Although Pfc Honda was known to have been killed in the valley below the shattered Abbey of Cassino, not a single clue to his exact whereabouts could be found. It was six years later that this Italian farmer had discovered the body.
How about the battle of diarrhea [sic] when we ate so many grapes and due to shortage of toilet paper, we had to use grape leaves. Honest!
I remember past Bagnolia when the shells came bursting, Koyei Matsumoto and I took cover in the same foxhole. We both dived for the same foxhole with half of our bodies sticking out from the hole. We both looked at each other and burst out laughing.

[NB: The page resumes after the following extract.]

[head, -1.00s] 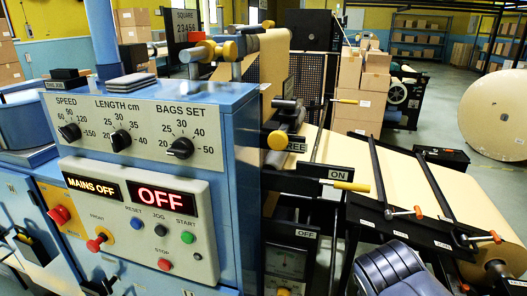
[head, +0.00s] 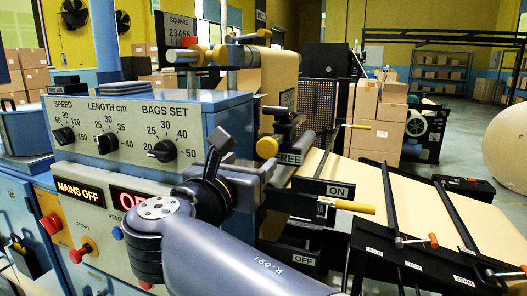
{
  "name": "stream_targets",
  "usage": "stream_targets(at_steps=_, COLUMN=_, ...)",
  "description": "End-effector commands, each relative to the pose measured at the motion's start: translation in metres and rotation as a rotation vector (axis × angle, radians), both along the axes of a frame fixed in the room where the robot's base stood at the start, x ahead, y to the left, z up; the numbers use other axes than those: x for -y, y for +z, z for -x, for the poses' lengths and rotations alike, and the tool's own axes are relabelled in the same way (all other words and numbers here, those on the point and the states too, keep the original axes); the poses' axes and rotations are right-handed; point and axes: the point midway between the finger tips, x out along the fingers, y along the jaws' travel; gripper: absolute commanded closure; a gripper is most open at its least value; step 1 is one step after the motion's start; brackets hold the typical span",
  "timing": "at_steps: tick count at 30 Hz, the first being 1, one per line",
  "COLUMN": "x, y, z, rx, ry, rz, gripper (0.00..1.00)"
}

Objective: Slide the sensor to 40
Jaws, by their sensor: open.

How can we ever forget our first break after having our first taste of battle and being told that Joe Takata was killed. Lt Froning told us to go to our foxholes and give a prayer for Joe. All of us couldn’t hold back our tears.
AND BUT WHAT ABOUT THE 70 PLUS “EXILES” FROM THE 100TH SENT TO THE MISLS CAMP SAVAGE, MINNESOTA IN NOVEMBER-DECEMBER 1942??
After graduation in June 1943, these were assigned to teams of 10 language specialists and assigned to rear echelon pools or attached directly to units moving into the South Pacific, Asiatic-Pacific Theaters of Operation. These graduates were assigned, attached, or detached to units in the Aleutians (Alaska) — Yoshio Morita, Harold Nishimura; Hawaii — Howard Hiroki; New Caledonia — Masami Tahira, “Sunshine” Yoshimoto, Tom Matsumura, Hisashi Komori; Brisbane, Australia — Richard Omori, Dick Oguro, George Fujikawa, Yukitaka Mizutari; India — Sadao Toyama; Washington D. C. — Ray Harada, Kazuo Yamane; Instructor Cadre Camp Savage (upon graduation) — Edwin Kawahara, Yoshio Harano, Charles Kaneko; with Merril’s Marauders — Roy Nakada, Herbert Miyasaki, Eddie Mitsukado, Thomas “Kewpie” Tsubota, Robert Honda; at the battle of Iwo Jima — Ben I. Yamamoto; with the 5th Air Force — Hirotoshi Yamamoto.
The only KIA recorded among the exiled 100th MISers was T/Sgt Yukitaka Mizutari originally from Hilo, killed by a richocetting sniper bullet while directing his men to take cover during an ambush of a 7th Div Hq unit in Aitape, New Guinea, Summer of 1944.